An increase in the threshold limit for foreign
investment in insurance companies has been hailed as a major thrust for the
insurance sector, which has seen very few players. In this background, the Indian Insurance Companies (Foreign Investment) Rules, 2015
(‘Rules, 2015’)
were issued by way of Notification
No. G.S.R. 115(E) dated February 19, 2015 with the intention of providing
regulatory clarity on shareholding pattern in Indian insurance companies.
However, Rule 4 of Rules, 2015 has posed a vital question for Indian insurance
companies – how to ensure compliance with Rules, 2015? As has been discussed
further in this post, the very intent behind issuance of Rules, 2015 was to
ensure that Indian insurance companies are always owned and controlled by resident
Indian citizens. In fact, the Insurance Laws (Amendment) Act, 2015 also amended
the definition of Indian insurance company to allow only 49% of foreign investment,
which meant that the rest of the shareholding was to be with Indians.

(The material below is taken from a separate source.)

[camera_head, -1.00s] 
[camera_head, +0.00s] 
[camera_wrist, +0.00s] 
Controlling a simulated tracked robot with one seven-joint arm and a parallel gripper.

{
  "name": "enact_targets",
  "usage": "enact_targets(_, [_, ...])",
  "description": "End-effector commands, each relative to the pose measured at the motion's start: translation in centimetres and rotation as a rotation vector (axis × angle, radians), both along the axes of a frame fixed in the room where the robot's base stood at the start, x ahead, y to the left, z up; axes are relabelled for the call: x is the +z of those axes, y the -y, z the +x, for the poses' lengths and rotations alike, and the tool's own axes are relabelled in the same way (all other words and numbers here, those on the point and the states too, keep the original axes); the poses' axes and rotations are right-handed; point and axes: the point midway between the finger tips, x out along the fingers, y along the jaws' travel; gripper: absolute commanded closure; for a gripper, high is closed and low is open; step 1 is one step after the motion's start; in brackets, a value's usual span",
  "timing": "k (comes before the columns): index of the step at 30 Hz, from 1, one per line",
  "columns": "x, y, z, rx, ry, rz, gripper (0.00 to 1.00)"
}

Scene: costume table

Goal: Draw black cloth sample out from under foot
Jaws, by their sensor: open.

However
Rule 4 of Rules, 2015 has played a complete dampener in this regard. Where the
idea pursuant to amendment of FDI Policy and Insurance Laws (Amendment) Act,
2015 is clear that Indian insurance companies have to be under the control of
resident citizens, Rule 4 of Rules, 2015 is creating an additional requirement by
requiring Indian insurance companies to look one layer up and see the actual ownership
and control behind the resident Indian citizen.

Provisions
of Rules, 2015

Rule 3 of Rules, 2015 states that:

No Indian insurance company shall allow the aggregate holdings by
way of Total Foreign Investment in
equity shares held by Foreign Investors,
including portfolio investors, to exceed forty-nine percent, of the paid up
equity capital of such Indian insurance company.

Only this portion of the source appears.